Taking bites of the suki and dipping them into the sauce, was excellent. It was better than just about every other version of suki haeng I’ve had in Thailand.

Thai chicken rice

They also serve fantastic chicken rice

Khao man gai (ข้าวมันไก่)

Although suki is the dish Ying and I really wanted to eat, we couldn’t visit Thai Haeng (ร้านไท้เฮง) Restaurant without trying their other signature dish: chicken rice.

To my surprise the the chicken rice was also very good. The rice wasn’t too oily, and it was fragrant from chicken broth and with a nice garlicky taste. Additionally, the rice was nice and fluffy, not to heavy.

Thai chicken rice

Succulent chicken, great sauce

The chicken sliced on top was also delicious, and even though it was chicken breast and had probably been hanging in the cabinet for a few hours, it wasn’t dried out.
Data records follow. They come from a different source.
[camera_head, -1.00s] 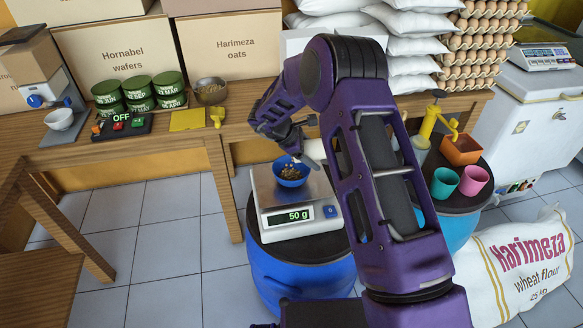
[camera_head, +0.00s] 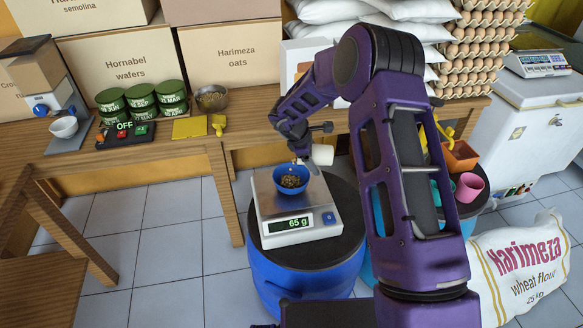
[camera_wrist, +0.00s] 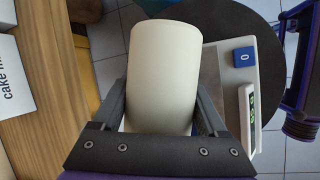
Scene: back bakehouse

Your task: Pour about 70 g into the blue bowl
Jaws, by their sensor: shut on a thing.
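The blue bowl (camera_head: 279,184) stands on the scale (camera_head: 264,206), with brown and pale bits in it. The scale's display reads 65 g. My gripper (camera_head: 305,152) is just above and to the right of the bowl, shut on a cream cup (camera_head: 323,155). In the wrist view the cup (camera_wrist: 163,75) sits between the two fingers of my gripper (camera_wrist: 163,105). In the head view the cup looks tipped on its side, its left end near the bowl. Its mouth and contents are hidden.
The scale stands on a blue barrel (camera_head: 305,272). Behind is a wooden table (camera_head: 165,150) with green tins (camera_head: 142,100) and a metal bowl (camera_head: 211,98). A pink cup (camera_head: 468,187) and an orange box (camera_head: 460,158) are at right. A flour sack (camera_head: 520,265) lies on the floor.

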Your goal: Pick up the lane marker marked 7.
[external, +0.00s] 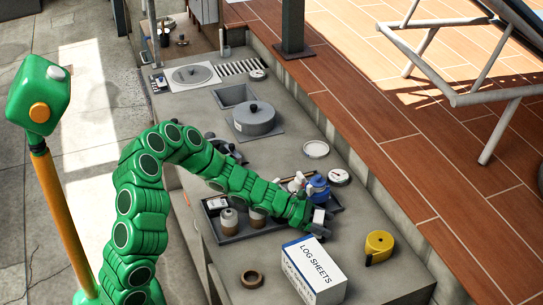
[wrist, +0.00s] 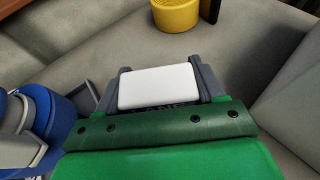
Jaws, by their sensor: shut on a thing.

Again, they made no mistakes with their sauce, which was of the fermented soy bean variety. It was salty and spicy, and went so well with the chicken and rice.

ร้านไท้เฮง

Out total bill at Thai Haeng (ร้านไท้เฮง) restaurant

Our total price for the three dishes we ate came to 170 THB ($4.86).

Conclusion

There are so many outstanding restaurants in Bangkok’s Chinatown, but when it comes to Thai sukiyaki, Thai Haeng (ร้านไท้เฮง) Restaurant does it among the best in Bangkok.

Both the suki with soup and the stir fried dry suki were delicious, and the sauce, made with pink fermented tofu and plenty of chilies and garlic, was incredible.

Not only is the food great at Thai Haeng (ร้านไท้เฮง), but the atmosphere of the restaurant, down a quiet alley in Yaowarat, and unchanged in decades, just adds to the experience.

Thai Haeng (ร้านไท้เฮง) Restaurant

Address: Yaowarat Soi 8, Talad Noi, Sampangtawong, Bangkok 10100 – right down Yaowarat Soi 8
Open hours: 10 am – 5:30 pm daily
Prices: Total price for everything we ate was 170 THB ($4.86)

ที่อยู่ ถ.เยาวราช ซ.เยาวราช 8 ตลาดน้อย สัมพันธวงศ์ กรุงเทพมหานคร 10100
เปิดบริการทุกวัน 10.00 – 17.30 น.

How to get there: The restaurant is located right in the heart of Yaowarat, on Yaowarat Soi 8. You can see the map here. Just walk down the alley a few meters the the restaurant is right down the alley.